# Work to complete
Count every line below in which "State" occurs, then give only the count.
## BEGIN Recorded information
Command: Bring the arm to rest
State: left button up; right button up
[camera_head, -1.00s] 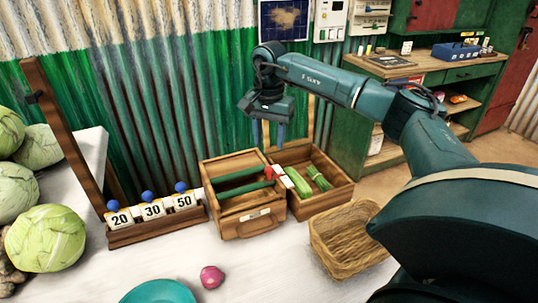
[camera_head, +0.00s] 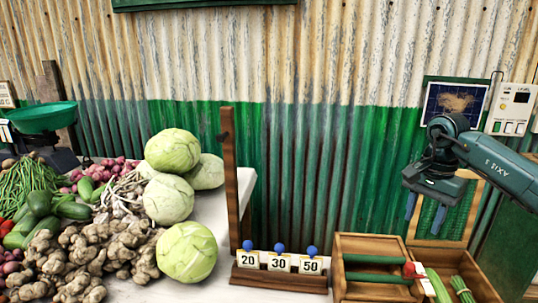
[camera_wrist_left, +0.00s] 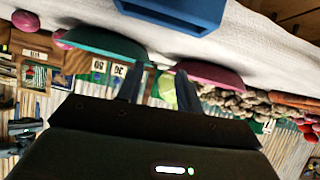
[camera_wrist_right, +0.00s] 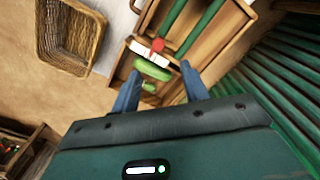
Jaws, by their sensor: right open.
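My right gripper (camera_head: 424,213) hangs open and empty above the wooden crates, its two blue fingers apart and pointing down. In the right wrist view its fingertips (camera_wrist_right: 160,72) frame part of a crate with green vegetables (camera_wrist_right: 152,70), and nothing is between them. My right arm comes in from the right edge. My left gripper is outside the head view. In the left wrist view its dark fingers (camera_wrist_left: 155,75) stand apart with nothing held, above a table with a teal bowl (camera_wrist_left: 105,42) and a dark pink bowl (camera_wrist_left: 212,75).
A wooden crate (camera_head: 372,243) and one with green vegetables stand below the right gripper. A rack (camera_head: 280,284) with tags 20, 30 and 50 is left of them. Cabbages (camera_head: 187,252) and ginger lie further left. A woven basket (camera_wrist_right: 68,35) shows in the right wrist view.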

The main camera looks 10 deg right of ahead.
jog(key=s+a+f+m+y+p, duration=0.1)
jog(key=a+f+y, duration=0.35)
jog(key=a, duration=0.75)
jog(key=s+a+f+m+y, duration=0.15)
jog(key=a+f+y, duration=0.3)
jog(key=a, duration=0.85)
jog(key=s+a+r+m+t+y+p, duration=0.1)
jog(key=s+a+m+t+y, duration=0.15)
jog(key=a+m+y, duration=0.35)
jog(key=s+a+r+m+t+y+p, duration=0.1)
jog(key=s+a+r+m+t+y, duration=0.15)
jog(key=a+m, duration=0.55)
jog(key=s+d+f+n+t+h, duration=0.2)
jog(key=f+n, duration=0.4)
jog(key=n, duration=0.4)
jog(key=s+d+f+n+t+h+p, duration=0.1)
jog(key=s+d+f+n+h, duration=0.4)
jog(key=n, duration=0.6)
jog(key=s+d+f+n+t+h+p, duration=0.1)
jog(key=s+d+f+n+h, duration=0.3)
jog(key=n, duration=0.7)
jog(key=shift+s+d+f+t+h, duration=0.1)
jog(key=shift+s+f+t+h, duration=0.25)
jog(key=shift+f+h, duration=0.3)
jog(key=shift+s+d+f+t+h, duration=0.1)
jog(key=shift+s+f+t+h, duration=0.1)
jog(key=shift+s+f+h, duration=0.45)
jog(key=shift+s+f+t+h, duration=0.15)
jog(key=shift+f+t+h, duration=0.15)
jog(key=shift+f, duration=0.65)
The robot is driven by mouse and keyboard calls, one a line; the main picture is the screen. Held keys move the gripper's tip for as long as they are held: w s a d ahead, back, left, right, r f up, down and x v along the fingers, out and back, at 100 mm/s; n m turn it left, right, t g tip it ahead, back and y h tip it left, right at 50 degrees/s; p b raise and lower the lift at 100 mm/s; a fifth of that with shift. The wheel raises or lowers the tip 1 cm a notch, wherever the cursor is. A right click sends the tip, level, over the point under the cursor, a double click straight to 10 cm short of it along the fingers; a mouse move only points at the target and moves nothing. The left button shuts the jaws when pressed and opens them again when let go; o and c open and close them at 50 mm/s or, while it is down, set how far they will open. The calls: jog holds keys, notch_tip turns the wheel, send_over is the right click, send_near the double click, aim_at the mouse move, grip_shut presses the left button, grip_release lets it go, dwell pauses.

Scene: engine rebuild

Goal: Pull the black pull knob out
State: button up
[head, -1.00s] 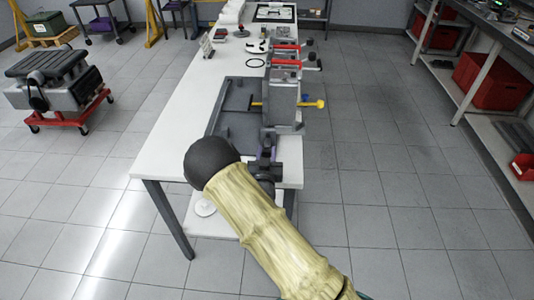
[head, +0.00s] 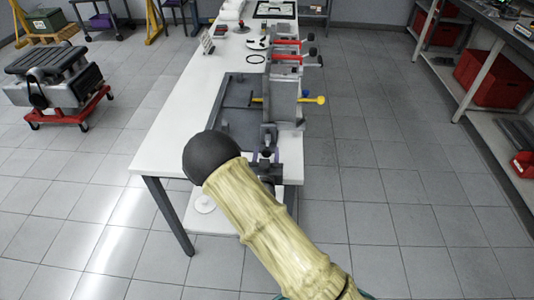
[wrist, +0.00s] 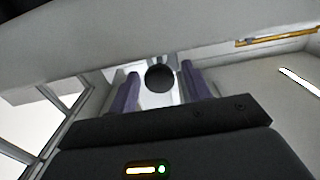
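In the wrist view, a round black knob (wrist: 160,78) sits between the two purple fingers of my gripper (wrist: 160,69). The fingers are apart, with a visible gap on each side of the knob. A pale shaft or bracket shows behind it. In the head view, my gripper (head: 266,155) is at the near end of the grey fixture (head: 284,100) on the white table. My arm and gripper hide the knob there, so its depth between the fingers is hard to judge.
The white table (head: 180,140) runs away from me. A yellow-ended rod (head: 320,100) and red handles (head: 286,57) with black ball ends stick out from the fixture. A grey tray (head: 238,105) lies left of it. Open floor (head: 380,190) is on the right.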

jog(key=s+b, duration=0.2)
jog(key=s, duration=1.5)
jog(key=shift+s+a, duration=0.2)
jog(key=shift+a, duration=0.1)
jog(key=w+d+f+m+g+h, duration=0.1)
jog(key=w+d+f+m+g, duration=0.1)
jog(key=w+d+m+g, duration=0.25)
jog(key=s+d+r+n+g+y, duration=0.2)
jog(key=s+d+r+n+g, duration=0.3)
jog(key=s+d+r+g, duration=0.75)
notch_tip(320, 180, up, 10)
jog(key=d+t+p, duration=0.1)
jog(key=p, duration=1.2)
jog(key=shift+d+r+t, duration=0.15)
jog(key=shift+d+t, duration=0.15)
## END Recorded information
# Answer to this problem
2